The instances cited were Bunker Hill, an American defeat (a Pyrrhic victory by the British regulars, who lost three times as many soldiers, but still an American military loss of a strategic high ground) at the start of the Revolutionary War, the Alamo, where every American defender was slaughtered, Pearl Harbor, and now, of course, “9/11”. In fact, though this example wasn’t made, you could also add “Remember the Maine!” to the list, although that has been pretty well proven to be an internal coal bunker explosion, and not any kind of Spanish attack on that battleship prior to the start of the Spanish-American War.

I can’t explain it, either, @chyna. But maybe it’s not so particularly American, either.
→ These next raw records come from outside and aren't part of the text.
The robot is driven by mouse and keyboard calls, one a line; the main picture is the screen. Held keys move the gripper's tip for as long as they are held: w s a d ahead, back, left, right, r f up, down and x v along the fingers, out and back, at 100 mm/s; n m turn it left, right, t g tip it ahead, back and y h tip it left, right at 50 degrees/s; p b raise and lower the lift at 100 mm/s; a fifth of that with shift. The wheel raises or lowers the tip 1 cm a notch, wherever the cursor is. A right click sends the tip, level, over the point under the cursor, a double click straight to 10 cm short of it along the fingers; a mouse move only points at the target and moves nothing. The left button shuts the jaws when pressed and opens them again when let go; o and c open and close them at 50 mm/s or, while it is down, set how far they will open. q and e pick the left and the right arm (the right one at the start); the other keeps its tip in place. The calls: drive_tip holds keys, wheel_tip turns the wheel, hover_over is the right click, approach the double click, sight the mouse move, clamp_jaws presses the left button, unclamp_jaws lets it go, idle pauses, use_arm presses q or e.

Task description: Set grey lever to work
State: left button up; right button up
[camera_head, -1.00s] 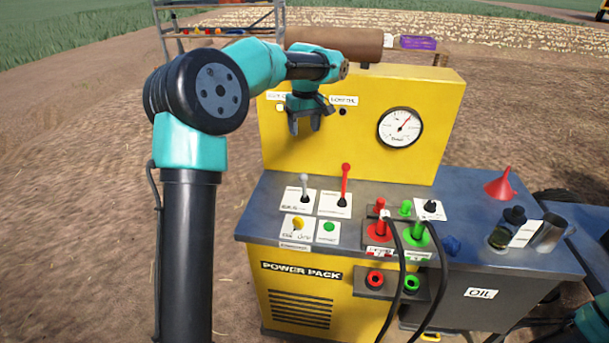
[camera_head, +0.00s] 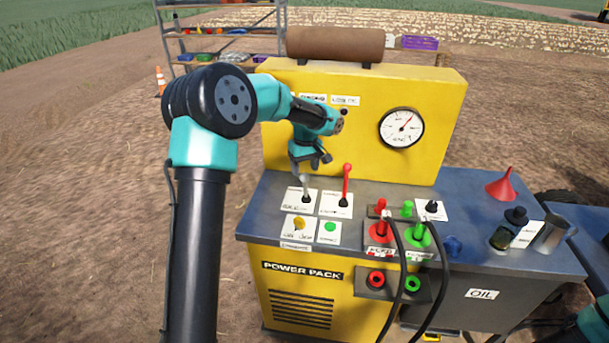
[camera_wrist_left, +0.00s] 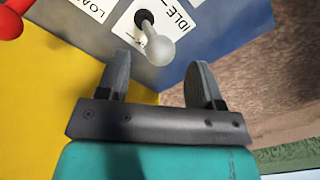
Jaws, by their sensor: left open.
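The grey lever (camera_head: 305,185) stands on its white label plate at the back left of the console top. Its pale round knob (camera_wrist_left: 160,49) and dark base show in the left wrist view. The word IDLE (camera_wrist_left: 168,14) is readable beside it; another word is partly hidden by the knob. My left gripper (camera_head: 311,166) is open and empty, just above and behind the lever in the head view. In the left wrist view its two fingers (camera_wrist_left: 160,68) point toward the knob, which lies near the gap between their tips. I see no contact. My right gripper is out of view.
A red lever (camera_head: 346,184) stands just right of the grey one. A yellow knob (camera_head: 298,223) and green button (camera_head: 330,227) are in front. The yellow panel (camera_head: 285,140) with a gauge (camera_head: 401,128) rises behind. Red and green hose couplings, funnel and jug are further right.

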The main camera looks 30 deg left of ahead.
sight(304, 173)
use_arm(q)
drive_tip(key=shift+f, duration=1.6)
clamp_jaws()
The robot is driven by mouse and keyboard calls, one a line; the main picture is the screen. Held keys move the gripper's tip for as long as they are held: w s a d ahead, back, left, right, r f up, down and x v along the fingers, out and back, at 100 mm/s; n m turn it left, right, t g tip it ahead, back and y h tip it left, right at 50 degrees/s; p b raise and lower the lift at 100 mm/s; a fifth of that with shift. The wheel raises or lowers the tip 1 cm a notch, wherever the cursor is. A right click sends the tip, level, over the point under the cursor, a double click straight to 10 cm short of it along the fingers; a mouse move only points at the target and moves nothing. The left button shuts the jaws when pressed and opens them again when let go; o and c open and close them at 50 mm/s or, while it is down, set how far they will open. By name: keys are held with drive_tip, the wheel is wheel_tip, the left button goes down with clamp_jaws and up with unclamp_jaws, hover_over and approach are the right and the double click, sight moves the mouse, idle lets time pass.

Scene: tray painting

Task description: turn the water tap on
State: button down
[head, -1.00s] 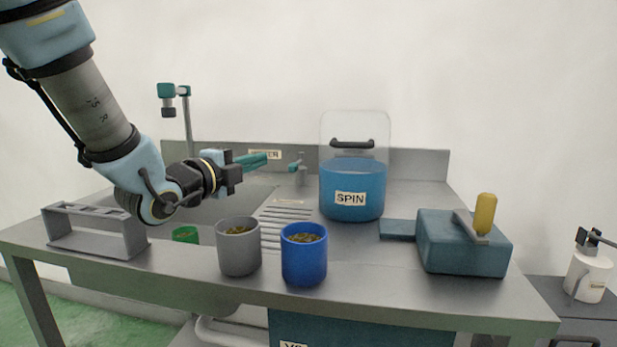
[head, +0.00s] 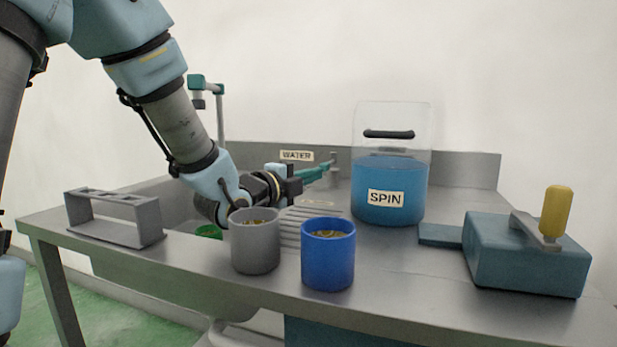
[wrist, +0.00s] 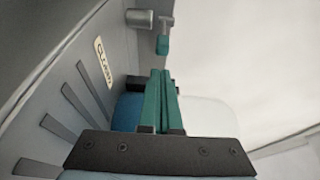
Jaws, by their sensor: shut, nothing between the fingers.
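The water tap's grey valve (wrist: 138,18) with its teal lever handle (wrist: 163,44) shows at the top of the wrist view. In the head view the tap's grey part (head: 334,158) stands right of the "WATER" label (head: 296,155). My gripper (head: 326,167) is shut and empty; its teal fingers (wrist: 161,78) point at the lever. A small gap shows between fingertips and handle in the wrist view. In the head view they overlap, so contact there cannot be told. The teal-topped spout (head: 207,85) stands behind my arm.
The blue "SPIN" drum (head: 385,196) with its clear lid stands close right of the tap. A grey cup (head: 255,245) and a blue cup (head: 328,258) stand in front of my gripper. A grey rack (head: 115,218) is left; a teal box with yellow handle (head: 525,258) is right.

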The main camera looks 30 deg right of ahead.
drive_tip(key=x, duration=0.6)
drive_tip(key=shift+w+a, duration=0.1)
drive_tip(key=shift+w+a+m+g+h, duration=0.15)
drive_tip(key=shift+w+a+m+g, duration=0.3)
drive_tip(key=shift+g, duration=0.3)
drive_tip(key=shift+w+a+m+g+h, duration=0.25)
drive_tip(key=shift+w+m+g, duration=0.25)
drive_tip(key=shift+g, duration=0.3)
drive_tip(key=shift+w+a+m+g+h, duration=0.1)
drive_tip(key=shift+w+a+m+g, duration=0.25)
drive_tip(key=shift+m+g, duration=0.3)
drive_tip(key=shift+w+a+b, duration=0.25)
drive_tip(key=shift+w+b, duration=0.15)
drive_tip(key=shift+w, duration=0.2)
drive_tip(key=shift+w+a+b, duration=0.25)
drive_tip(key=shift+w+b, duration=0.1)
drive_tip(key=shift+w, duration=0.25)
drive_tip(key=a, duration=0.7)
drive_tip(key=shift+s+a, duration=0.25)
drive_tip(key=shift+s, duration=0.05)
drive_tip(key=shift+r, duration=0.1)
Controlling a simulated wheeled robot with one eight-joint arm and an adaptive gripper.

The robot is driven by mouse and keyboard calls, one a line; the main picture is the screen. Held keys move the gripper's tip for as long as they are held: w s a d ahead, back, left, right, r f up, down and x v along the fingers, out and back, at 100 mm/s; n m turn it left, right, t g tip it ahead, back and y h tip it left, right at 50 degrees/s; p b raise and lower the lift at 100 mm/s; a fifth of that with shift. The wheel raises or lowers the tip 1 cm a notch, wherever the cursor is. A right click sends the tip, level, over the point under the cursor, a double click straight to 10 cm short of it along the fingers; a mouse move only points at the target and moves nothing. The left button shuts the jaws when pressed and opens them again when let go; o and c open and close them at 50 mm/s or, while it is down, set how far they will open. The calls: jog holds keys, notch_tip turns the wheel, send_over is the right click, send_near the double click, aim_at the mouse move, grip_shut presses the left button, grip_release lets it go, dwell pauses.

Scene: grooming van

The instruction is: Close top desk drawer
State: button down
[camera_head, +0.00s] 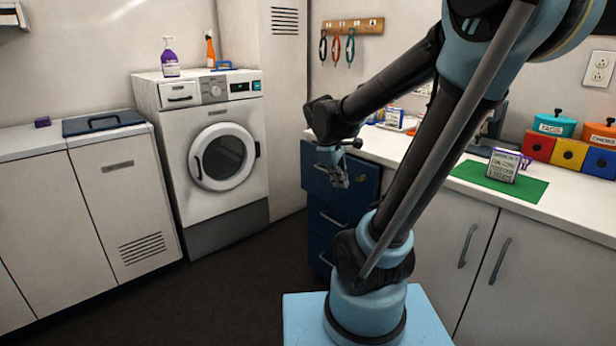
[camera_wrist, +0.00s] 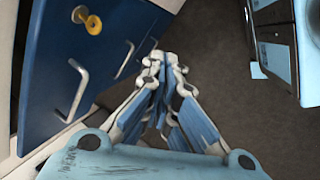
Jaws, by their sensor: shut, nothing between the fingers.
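The blue desk drawer unit (camera_head: 325,222) stands under the white counter, left of my arm's base. Its top drawer (camera_head: 312,178) appears to stick out past the drawers below, though my arm hides part of it. My gripper (camera_head: 342,183) is shut and empty, in front of the top drawer's face. In the wrist view, my fingertips (camera_wrist: 165,62) are together, to the right of blue drawer fronts (camera_wrist: 45,60). Metal bar handles (camera_wrist: 72,92) and a yellow round lock or knob (camera_wrist: 93,24) show there. I cannot tell whether the fingers touch the drawer.
A white counter (camera_head: 575,215) with a green mat (camera_head: 530,190) and boxes runs along the right, over cabinets with bar handles. A washing machine (camera_head: 215,160) and white cabinets (camera_head: 115,190) stand left. The dark floor (camera_head: 235,285) between is clear.

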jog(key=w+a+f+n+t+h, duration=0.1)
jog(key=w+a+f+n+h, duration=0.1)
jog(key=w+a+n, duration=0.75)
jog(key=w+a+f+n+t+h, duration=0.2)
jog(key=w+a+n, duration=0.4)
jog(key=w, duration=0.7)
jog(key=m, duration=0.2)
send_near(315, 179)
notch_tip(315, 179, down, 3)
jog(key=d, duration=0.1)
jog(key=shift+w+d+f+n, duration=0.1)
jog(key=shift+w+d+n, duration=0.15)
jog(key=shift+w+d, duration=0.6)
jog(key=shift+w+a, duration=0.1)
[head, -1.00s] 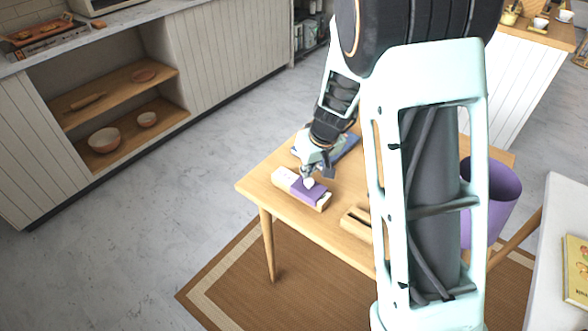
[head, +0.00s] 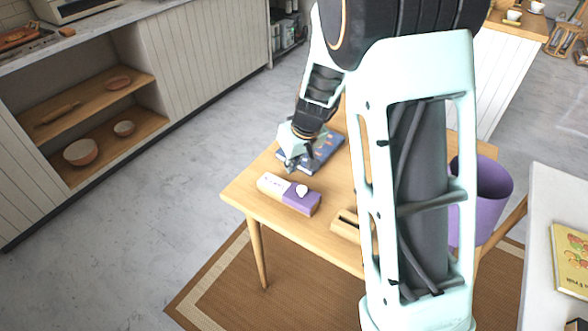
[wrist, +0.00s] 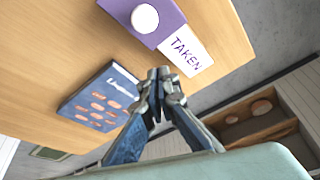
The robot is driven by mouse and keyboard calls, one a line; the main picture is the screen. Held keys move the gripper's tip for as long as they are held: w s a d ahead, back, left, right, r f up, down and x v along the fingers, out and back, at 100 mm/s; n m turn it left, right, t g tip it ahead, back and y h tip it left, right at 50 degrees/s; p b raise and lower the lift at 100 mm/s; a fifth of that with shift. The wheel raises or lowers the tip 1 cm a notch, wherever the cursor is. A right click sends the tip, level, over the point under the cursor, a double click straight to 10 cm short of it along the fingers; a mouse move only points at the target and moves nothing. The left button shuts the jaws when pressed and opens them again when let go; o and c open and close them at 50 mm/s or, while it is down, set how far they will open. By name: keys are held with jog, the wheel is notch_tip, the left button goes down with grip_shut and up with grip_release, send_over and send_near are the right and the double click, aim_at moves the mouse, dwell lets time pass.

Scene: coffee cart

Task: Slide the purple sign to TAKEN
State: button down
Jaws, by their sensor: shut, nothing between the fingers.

I also recall (vaguely) a story about a man taking a taxicab ride in New York City, where he starts a conversation with the driver, who is obviously a recent immigrant. The driver eventually explains that he is from Turkey. The passenger tells of his experiences with other drivers in the past, immigrants from other nations, and remarks that a few years ago he had a ride from an Afghan driver. At this the driver becomes visibly agitated and emotional. The passenger asks him what is wrong. The driver exclaims, in broken English, “Those pigs! Dogs! I hate them all! They killed a member of my family!” The passenger sympathizes with the driver and asks for more details, such as when the incident took place. “In 1315,” the driver mutters.

filmfann's avatar

9/11 was the worst attack against America ever. It is only right to remember it and grieve.

ucme's avatar

Far worse is the growing trend of complete strangers who feel the need to place flowers at the scene of an accident/tragedy.
Stop it, you fucking morons!

Darth_Algar's avatar

@CWOTUS

And the especially stupid thing about the Alamo is that they knew it was indefensible. It was a church, not a fort, and occupied strategically insignificant ground. Yet they choose to make their stand there rather than falling back to a more strategically valuable, and more defensible location. The Alamo was, in my view, tantamount to mass suicide.

chyna's avatar

One of the examples I was thinking of, other than 9/11 was Marshall University in West Virginia lost an entire football team when the plane they were on crashed in November 1970. (Mathew Mcconaughey was in a movie depicting this tragedy called We Are Marshall). They have had a memorial every year since. A friend of mine’s father taught at the university at that time and felt it made people relive the tragedy every year, where some people would have liked to have just moved on.

tedibear's avatar

More annoying to me is the celebrity death memorials every year. Michael Jackson is the most annoying to me personally.

Bayjo98241's avatar

I feel as though the whole 9/11 catastrophe should be put to rest, instead I think we should focus on what we are more worried about, being the current issues in life.